- _Problem to solve_
Give the data below again, word for word.

- _Provided data_
>>>
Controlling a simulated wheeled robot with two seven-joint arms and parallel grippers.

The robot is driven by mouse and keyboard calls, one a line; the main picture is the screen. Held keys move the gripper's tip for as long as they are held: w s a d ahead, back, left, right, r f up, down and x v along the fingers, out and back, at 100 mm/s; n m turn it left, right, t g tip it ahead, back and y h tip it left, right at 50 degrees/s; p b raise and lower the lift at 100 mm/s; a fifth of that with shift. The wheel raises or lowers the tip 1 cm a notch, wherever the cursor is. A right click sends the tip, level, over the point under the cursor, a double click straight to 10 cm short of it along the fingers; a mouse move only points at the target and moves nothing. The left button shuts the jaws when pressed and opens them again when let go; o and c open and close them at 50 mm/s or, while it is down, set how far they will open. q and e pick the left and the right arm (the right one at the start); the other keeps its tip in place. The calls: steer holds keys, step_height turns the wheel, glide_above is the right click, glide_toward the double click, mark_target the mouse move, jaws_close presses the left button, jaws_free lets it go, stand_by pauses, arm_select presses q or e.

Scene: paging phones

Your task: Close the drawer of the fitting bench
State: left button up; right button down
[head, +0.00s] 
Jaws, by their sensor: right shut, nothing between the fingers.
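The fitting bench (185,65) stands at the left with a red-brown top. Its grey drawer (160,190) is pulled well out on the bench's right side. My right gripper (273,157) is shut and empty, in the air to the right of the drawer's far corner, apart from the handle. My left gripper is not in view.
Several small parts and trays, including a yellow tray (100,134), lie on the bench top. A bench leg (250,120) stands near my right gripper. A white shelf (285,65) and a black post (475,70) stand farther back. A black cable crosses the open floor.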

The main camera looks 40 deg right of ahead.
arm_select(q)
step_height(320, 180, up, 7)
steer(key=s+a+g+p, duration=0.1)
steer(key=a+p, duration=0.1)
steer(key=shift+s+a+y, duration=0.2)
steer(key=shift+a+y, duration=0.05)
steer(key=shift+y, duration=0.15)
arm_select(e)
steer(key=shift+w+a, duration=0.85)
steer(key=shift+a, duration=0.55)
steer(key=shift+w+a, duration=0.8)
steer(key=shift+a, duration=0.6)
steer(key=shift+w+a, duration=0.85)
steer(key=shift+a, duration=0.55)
<<<
- _Reply to the exercise_
Controlling a simulated wheeled robot with two seven-joint arms and parallel grippers.

The robot is driven by mouse and keyboard calls, one a line; the main picture is the screen. Held keys move the gripper's tip for as long as they are held: w s a d ahead, back, left, right, r f up, down and x v along the fingers, out and back, at 100 mm/s; n m turn it left, right, t g tip it ahead, back and y h tip it left, right at 50 degrees/s; p b raise and lower the lift at 100 mm/s; a fifth of that with shift. The wheel raises or lowers the tip 1 cm a notch, wherever the cursor is. A right click sends the tip, level, over the point under the cursor, a double click straight to 10 cm short of it along the fingers; a mouse move only points at the target and moves nothing. The left button shuts the jaws when pressed and opens them again when let go; o and c open and close them at 50 mm/s or, while it is down, set how far they will open. q and e pick the left and the right arm (the right one at the start); the other keeps its tip in place. The calls: steer holds keys, step_height turns the wheel, glide_above is the right click, glide_toward the double click, mark_target the mouse move, jaws_close presses the left button, jaws_free lets it go, stand_by pauses, arm_select presses q or e.

Scene: paging phones

Your task: Close the drawer of the fitting bench
State: left button up; right button down
[head, +0.00s] 
Jaws, by their sensor: right shut, nothing between the fingers.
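The fitting bench (185,65) stands at the left with a red-brown top. Its grey drawer (160,190) is pulled well out on the bench's right side. My right gripper (273,157) is shut and empty, in the air to the right of the drawer's far corner, apart from the handle. My left gripper is not in view.
Several small parts and trays, including a yellow tray (100,134), lie on the bench top. A bench leg (250,120) stands near my right gripper. A white shelf (285,65) and a black post (475,70) stand farther back. A black cable crosses the open floor.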

The main camera looks 40 deg right of ahead.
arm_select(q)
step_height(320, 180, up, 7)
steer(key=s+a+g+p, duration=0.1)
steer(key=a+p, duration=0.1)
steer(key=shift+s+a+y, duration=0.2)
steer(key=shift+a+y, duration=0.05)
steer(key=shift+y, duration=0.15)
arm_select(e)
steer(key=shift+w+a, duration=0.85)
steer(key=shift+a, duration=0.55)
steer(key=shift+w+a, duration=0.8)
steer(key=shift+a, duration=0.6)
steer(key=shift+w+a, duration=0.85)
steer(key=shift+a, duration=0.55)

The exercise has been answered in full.